** Exercise brief **
Extract everything from the first line through the line with "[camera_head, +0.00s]", both ends included, except for any pictures.

** Data segment **
========================================

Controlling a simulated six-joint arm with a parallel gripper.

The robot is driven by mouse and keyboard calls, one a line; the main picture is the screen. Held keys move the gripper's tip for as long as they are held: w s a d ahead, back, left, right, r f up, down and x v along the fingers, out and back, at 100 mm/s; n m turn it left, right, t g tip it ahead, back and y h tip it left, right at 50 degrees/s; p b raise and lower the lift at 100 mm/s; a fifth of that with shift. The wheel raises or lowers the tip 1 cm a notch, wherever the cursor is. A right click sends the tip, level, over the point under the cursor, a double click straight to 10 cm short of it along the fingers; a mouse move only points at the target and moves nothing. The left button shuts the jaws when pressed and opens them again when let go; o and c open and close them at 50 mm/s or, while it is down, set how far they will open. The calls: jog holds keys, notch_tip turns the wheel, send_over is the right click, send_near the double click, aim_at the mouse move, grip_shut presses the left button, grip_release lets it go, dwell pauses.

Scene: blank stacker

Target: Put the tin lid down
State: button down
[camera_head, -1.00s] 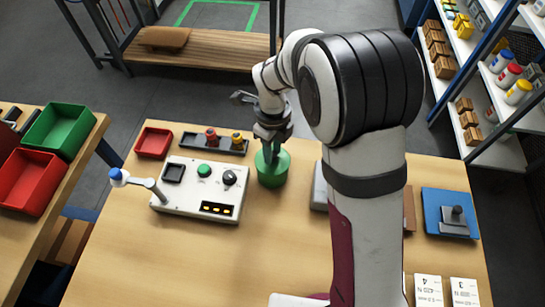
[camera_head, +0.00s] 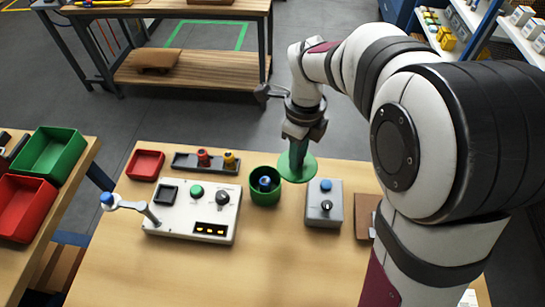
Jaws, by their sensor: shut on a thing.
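The green tin lid (camera_head: 298,173) is a flat disc with my gripper (camera_head: 298,158) shut on it from above. It is held to the right of and slightly behind the green tin (camera_head: 264,195), clear of the tin's mouth. The tin stands upright and open on the table, with a blue-topped thing (camera_head: 265,184) inside. I cannot tell whether the lid touches the table (camera_head: 185,275). The fingertips are partly hidden against the green of the lid.
A grey box with a blue button (camera_head: 324,208) stands right of the tin. A white control panel (camera_head: 182,224) with a lever stands left. Behind it are a red tray (camera_head: 146,164) and a dark rack (camera_head: 185,163). Free table lies in front.

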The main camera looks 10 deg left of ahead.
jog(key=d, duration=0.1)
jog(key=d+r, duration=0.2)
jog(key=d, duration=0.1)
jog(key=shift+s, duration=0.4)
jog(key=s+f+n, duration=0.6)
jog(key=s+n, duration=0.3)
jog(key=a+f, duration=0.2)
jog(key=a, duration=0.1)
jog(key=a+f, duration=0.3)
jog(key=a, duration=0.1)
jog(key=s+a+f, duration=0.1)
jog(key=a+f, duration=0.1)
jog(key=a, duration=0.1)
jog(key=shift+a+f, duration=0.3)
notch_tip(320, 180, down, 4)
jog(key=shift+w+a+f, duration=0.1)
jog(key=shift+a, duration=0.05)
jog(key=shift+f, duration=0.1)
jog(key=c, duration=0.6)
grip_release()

========================================

** Result below **
Controlling a simulated six-joint arm with a parallel gripper.

The robot is driven by mouse and keyboard calls, one a line; the main picture is the screen. Held keys move the gripper's tip for as long as they are held: w s a d ahead, back, left, right, r f up, down and x v along the fingers, out and back, at 100 mm/s; n m turn it left, right, t g tip it ahead, back and y h tip it left, right at 50 degrees/s; p b raise and lower the lift at 100 mm/s; a fifth of that with shift. The wheel raises or lowers the tip 1 cm a notch, wherever the cursor is. A right click sends the tip, level, over the point under the cursor, a double click straight to 10 cm short of it along the fingers; a mouse move only points at the target and moves nothing. The left button shuts the jaws when pressed and opens them again when let go; o and c open and close them at 50 mm/s or, while it is down, set how far they will open. The calls: jog holds keys, notch_tip turns the wheel, send_over is the right click, send_near the double click, aim_at the mouse move, grip_shut presses the left button, grip_release lets it go, dwell pauses.

Scene: blank stacker

Target: Put the tin lid down
State: button down
[camera_head, -1.00s] 
[camera_head, +0.00s] 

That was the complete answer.